И любой продукт индустриального века должен иметь свое назначение. Футуризм против мистики, против пассивного обожествления природы, против аристократической или любой другой формы лености, против мечтательности и против слезливости, – он стоит за технику, за научную организацию, за машину, за продуманность во всем, за силу воли, за смелость, за быстроту, за точность и за нового человека, вооруженного всем этим.
Где в Америке люди искусства с таким предвидением нового человека? И где социальное предвидение у американского индустриализма?
Нью-Йорк не имеет плана.
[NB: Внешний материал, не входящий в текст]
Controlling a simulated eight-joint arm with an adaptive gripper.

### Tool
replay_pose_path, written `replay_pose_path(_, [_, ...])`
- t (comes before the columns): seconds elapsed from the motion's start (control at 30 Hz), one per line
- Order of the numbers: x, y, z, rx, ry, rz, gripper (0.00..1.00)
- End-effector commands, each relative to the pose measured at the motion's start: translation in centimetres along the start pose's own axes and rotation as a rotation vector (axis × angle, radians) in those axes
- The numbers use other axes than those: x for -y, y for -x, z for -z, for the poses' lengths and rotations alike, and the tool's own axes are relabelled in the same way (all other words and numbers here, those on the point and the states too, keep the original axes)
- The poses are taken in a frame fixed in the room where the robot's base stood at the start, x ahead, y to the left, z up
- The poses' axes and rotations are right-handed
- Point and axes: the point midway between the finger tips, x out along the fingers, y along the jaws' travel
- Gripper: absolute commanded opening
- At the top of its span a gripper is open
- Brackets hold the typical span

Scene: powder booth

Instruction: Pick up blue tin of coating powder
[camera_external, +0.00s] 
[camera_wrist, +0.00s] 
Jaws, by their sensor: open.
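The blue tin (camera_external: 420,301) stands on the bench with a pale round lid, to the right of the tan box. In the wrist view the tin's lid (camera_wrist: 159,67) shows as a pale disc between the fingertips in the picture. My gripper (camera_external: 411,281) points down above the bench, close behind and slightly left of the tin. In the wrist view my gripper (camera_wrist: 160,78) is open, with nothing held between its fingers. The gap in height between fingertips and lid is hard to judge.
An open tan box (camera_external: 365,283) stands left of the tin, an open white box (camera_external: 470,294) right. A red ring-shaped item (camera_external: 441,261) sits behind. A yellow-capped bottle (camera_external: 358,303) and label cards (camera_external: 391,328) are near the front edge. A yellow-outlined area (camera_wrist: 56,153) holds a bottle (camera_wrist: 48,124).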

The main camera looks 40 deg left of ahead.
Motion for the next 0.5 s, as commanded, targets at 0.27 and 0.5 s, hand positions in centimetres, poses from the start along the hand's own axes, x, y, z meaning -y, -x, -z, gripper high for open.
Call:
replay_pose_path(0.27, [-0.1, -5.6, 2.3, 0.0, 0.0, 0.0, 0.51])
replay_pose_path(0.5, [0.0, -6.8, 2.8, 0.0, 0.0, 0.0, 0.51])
Он не выражает никакой идеи, его индустриализм – это результат случайности, тогда как наш индустриализм в России будет делом искусства масс.
Я прервал стремительный поток его футуристической энергии и задал вопрос, который ему не понравился:
– Эти либеральные интеллектуальные мистики, о которых вы упомянули, в Америке бегут прочь от машины. Они думают, что машина губит человеческую душу. Не боитесь ли вы, русские, подпасть под ее власть?
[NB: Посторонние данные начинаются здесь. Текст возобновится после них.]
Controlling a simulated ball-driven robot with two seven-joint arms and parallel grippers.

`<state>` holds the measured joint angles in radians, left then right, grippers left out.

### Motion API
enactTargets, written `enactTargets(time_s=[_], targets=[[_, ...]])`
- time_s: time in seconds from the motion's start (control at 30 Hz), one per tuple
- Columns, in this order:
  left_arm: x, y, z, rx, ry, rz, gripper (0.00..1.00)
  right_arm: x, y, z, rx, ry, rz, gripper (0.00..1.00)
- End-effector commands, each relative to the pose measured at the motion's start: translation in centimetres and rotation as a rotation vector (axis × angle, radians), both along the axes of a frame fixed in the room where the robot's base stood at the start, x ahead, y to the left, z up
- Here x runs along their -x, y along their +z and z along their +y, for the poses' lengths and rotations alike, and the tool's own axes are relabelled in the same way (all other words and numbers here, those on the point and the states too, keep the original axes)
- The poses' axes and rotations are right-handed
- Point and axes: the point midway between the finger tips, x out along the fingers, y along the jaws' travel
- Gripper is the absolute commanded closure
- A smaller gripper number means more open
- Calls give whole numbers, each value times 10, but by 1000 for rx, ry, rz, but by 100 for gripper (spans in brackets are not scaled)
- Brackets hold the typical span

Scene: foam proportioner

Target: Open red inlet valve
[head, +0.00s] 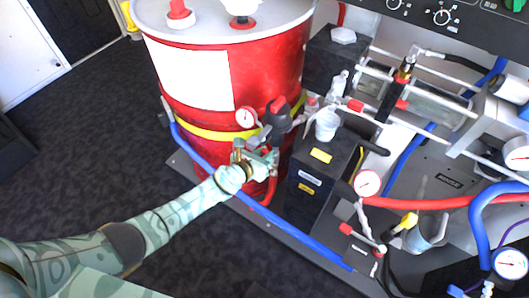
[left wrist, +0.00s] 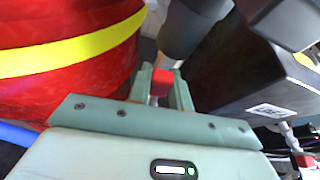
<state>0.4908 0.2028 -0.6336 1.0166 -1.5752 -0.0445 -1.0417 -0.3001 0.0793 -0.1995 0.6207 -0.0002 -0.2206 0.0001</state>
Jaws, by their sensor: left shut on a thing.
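My left gripper (head: 264,156) reaches in from the left, in front of the red drum's lower right side. In the left wrist view its two pale green fingers (left wrist: 160,92) are shut on a small red valve handle (left wrist: 161,78). The handle sits just below a dark grey pipe fitting (left wrist: 188,32). In the head view the gripper largely hides the handle, and the dark fitting (head: 277,114) shows above it. How far the handle is turned cannot be told. My right gripper is not in view.
The red drum (head: 270,75) with a yellow band stands behind the gripper. A black box (head: 312,180) is close on the right. A pressure gauge (head: 246,118) sits just above the gripper. A blue pipe (head: 300,236) runs low in front. Dark floor lies open at left.

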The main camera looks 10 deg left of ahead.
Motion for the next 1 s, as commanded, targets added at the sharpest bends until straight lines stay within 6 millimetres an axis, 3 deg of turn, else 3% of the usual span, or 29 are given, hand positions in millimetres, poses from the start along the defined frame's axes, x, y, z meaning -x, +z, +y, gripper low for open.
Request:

– Нет, – уверенно ответил поэт. – Мы хозяева машины и поэтому не боимся ее. Старая мистическая, эмоциональная жизнь умирает, да, но ее место займет новая жизнь. К чему бояться хода истории? Или бояться, что люди превратятся в машины? Это невозможно.
– Не погубит ли машина более утонченные и изысканные ценности жизни?
– Нет. Все, что может быть так легко разрушено, заслуживает этого. Более значительные и утонченные ценности придут в будущем. Один московский летчик, мой приятель, сказал мне, что, когда он несется в воздухе со скоростью ста миль в час, его мозг работает в пять раз быстрее, чем обычно. Век машин будет стимулировать смелую и свободную мысль.
– Воодушевлены ли молодые русские писатели теми же идеями, что и Вы, и кто лучшие среди них?
– Вся Россия воодушевлена этими идеями. Но ни к чему называть имена лучших молодых писателей. Это неважно. Более важно, что миллионы мужчин и женщин, которые восемь лет назад не умели читать, теперь, отбросив все старые представления о литературе, читают самых смелых из молодых современных писателей. Этот общий подъем культуры важнее, чем если бы у нас появилось десять Толстых или Достоевских. Искусство неминуемо вырастает на такой почве.